No small accident caused Butte, Montana to have a
higher percentage of Irish-American citizens than any other city. In fact, a census taken as the 1900’s dawned
also saw Butte with the highest number of citizens identifying themselves as
having Irish lineage.
The Irish flooded to Butte near the end of the 1800s
to work the rich copper mines at the dawn of the age of electricity. Many of the immigrants were still trying to
recover from the famine that had gripped Ireland only a decade before the
mining boom in the American West. Remote and hungry for men to work
underground, Butte made room for the Irish immigrants. By the turn of 1900s, Butte, with a
population of something around 50,000, boasted 1,200 Sullivans in the mix. If you start counting Sullivan families in
Butte today (present population about 40,000) you will garner something near
100 Sullivan families.
The influx of Irish immigrants to the remote Rocky
Mountain outpost of Butte shaped its growth as a city. New arrivals from the Irish homeland found familiar
faces on the streets when they arrived in the mining city. George
Everett notes, in Butte, Montana: Ireland’s Fifth Province, that identifying
yourself as being Irish in Butte soon had enough appeal that a an Arab rug
merchant named Mohammed Akara legally changed his name to Murphy for “business
reasons.”
I once heard that Butte, Montana also boasted the
most taverns per capita of any city in America.

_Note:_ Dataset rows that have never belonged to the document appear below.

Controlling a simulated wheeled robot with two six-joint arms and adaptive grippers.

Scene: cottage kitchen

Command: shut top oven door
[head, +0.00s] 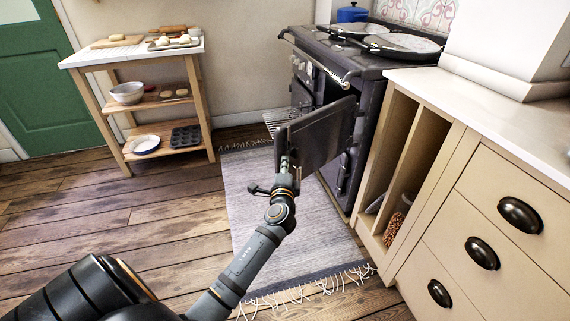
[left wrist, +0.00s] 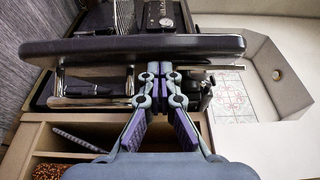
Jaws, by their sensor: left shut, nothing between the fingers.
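The dark top oven door (head: 322,136) stands open, swung out from the black range cooker (head: 352,88) over the rug. In the left wrist view the door (left wrist: 130,46) shows as a dark slab across the upper half. My left gripper (head: 285,163) is at the door's near free edge, in front of its face. Its fingers (left wrist: 160,70) are closed together with nothing between them, with the tips right by the door. I cannot tell whether they touch it. The oven's inside is mostly hidden behind the door. My right gripper is not in view.
A cream cabinet (head: 455,165) with open slots and drawers stands close on the right. A striped rug (head: 265,225) lies in front of the cooker. A wooden trolley (head: 140,95) with bowls and baking things stands at the back left. The wood floor between is clear.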

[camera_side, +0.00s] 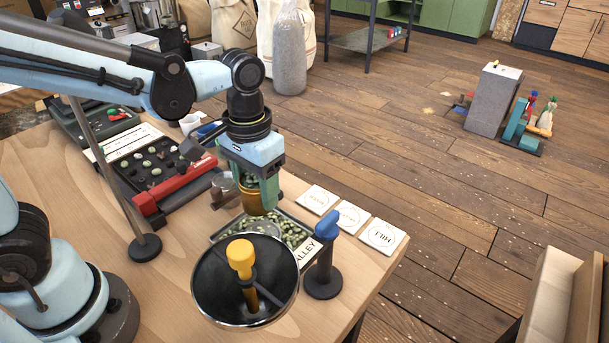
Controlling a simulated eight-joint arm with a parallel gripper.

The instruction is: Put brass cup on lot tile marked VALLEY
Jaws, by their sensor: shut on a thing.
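My gripper (258,190) is shut on the brass cup (250,201), which looks upright and has greenish beans at its top. The cup is in the middle of the view, just behind a dark tray of green beans (293,231). I cannot tell whether its base touches anything. A white label (308,252) reading "ALLEY", its first letter hidden, lies at the tray's right front. Three white tiles lie to the right along the table edge: a far tile (317,198), a middle tile (350,216) and a near tile (383,235) reading HILL upside down. The far and middle words are unclear.
A dark round pan with a yellow-knobbed handle (240,258) stands in front of the tray. A blue-topped post (326,250) stands beside it, near the tiles. A red-edged sample board (160,170) and a thin stand (145,246) are to the left.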

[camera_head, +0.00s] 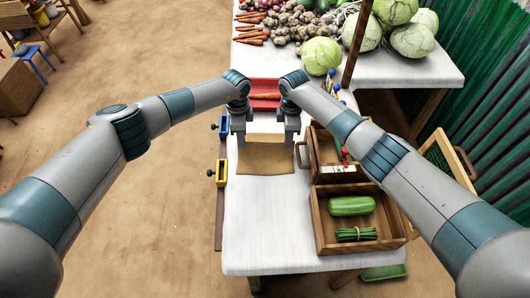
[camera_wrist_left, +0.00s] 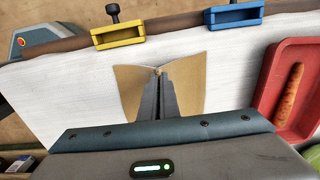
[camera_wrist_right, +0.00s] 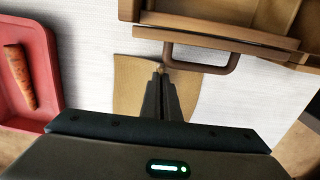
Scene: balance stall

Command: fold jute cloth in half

I have not confirmed that information.
But here is the math: Heaviest Irish Population + Most Taverns = ?
Even in the present, more than 30,000 people gather
annually to celebrate St Patrick’s Day (March 17) in uptown Butte. On that day, everyone in the crowd, including
the Native Americans and the Samoan football players from Carroll College, will
claim some form of Irish heritage. And,
yes, more than a few glasses of Irish whiskey are raised.